Where Fun Goes To Die

Where Fun Goes To Die

But something touched me deep inside. The day the music died.

— Don McLeanAmerican Pie

My Favorite Question

It has become my favorite question to ask at professional functions: “So what have you been doing for fun?”

I get quizzical looks, looks of bewilderment, confusion.

Fun? What is this thing “fun”? Why would anyone think about fun at a meeting of the bar association? Who talks about fun in serious professional settings?

I may not be the only one. But I’m certainly one of the few!

Fun Has Died

For so many, there is no fun. Life is serious. Work is serious. Time away from work is serious. Fun is fanciful. Fun has disappeared.

My friend Susan Biali, an accomplished flamenco dancer… wellness expert, speaker, writer, coach… and physician (!), wrote the magnificent book Live The Life You Love: 7 Steps to a Healthier, Happier, More Passionate You. On her Facebook page, she mentioned that she had seen a tee shirt that read: “Baylor Law School – Where Fun goes to die.”

Her sighting hit close to home. My Cornell law school classmates were a somber group. The rumors were true: students did razor blade pages from books on reserve. Competition was fierce. There wasn’t much in terms of lighthearted frivolity.

Time has not been kind. It seems as if most of my professional colleagues have lost their mojo: few have fun. Fewer still remember what fun once was.

One lawyer friend confessed to me that he used to love to wash his car on Saturday mornings because, for him, it was fun. But because the time wasn’t “billable,” and there was so much pressure from his firm to produce, he couldn’t enjoy what was once a simple pleasure. How sad is that!

There are exceptions: my lawyer-friend Mark likes to heli-ski; Jamie is a triathlete; my friend Harry finds joy in his home on the coast of Maine.

But by-in-large, it seems like adulthood is where fun has gone to die.

It doesn’t need to.

We are meant to have fun!

Find The Fun – And Follow It!

Fun feeds us. Fun nourishes our souls. Fun makes us whole. And it’s only when we’re whole and complete that we can best serve those we love; it’s only when we’re whole and complete that we can bring our gifts to the world.

Aristotle believed that happiness is life’s central purpose. It’s tough to be happy if you’re not having fun.

Our most important work according to the writer Alexandra Stoddard, recognized as a pioneer of the “Happiness Movement,” is “the active joy of living fully every moment.”

Active joy is fun.

Biali asks, “Is Fun alive and well in your life, or has it died a few deaths over the years? What do you do to make sure Fun lives in your life? And if necessary, how might you resurrect it?”

Here are some ideas:

  • Lighten up. Take yourself less seriously.
  • Take some unscheduled time off.
  • Go to the beach; go to the movies; go to a museum.
  • Draw; photograph; paint.
  • Raft a river; climb a mountain; go on safari.
  • Play; dance; go to a costume party; sit by the fire and tell stories.

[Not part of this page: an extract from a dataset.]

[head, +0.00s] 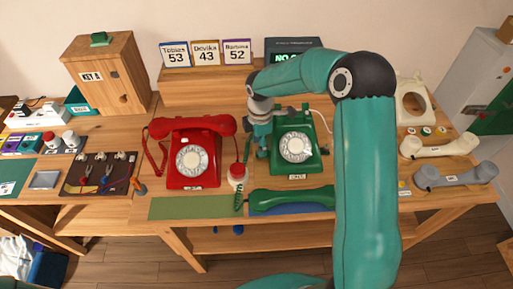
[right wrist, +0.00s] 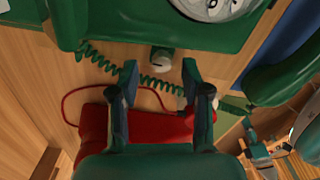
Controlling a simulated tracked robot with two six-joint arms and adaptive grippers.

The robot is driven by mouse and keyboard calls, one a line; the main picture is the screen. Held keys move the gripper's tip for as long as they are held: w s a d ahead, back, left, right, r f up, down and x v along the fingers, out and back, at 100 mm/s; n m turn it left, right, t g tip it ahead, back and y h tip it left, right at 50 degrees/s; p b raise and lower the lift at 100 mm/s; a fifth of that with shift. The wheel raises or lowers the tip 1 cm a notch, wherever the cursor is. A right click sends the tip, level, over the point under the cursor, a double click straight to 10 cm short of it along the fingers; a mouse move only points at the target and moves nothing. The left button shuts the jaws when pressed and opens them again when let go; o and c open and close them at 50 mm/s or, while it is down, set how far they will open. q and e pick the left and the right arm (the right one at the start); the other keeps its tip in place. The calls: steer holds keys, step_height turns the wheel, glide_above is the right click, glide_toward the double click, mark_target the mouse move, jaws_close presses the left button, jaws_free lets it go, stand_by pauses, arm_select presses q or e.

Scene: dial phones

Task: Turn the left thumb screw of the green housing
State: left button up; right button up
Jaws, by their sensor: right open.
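The green housing (head: 312,162) is a dial phone body with a white dial, standing mid-table in the head view. Its green edge (right wrist: 130,22) fills the top of the right wrist view. A small knob (right wrist: 161,59), which looks like the left thumb screw, sits beside that edge. My right gripper (head: 263,152) points down at the housing's left side, partly hidden by its own wrist. In the right wrist view its two fingers (right wrist: 160,72) are apart, with the knob just beyond and between the tips and nothing held. My left gripper is not in view.
A red phone (head: 205,172) stands left of the gripper. A green coiled cord (right wrist: 150,82) runs close to the fingers. A green handset (head: 292,199) lies in front of the housing on a blue mat. A wooden shelf with number cards (head: 205,53) stands behind.

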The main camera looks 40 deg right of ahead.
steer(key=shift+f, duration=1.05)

In his Stanford University commencement address, Apple founder Steve Jobs said:

For the past 33 years, I have looked in the mirror every morning and asked myself: “If today were the last day of my life, would I want to do what I am about to do today?” And whenever the answer has been “No” for too many days in a row, I know I need to change something….

Remembering that you are going to die is the best way I know to avoid the trap of thinking you have something to lose…. There is no reason not to follow your heart.

There is no reason not to follow the fun.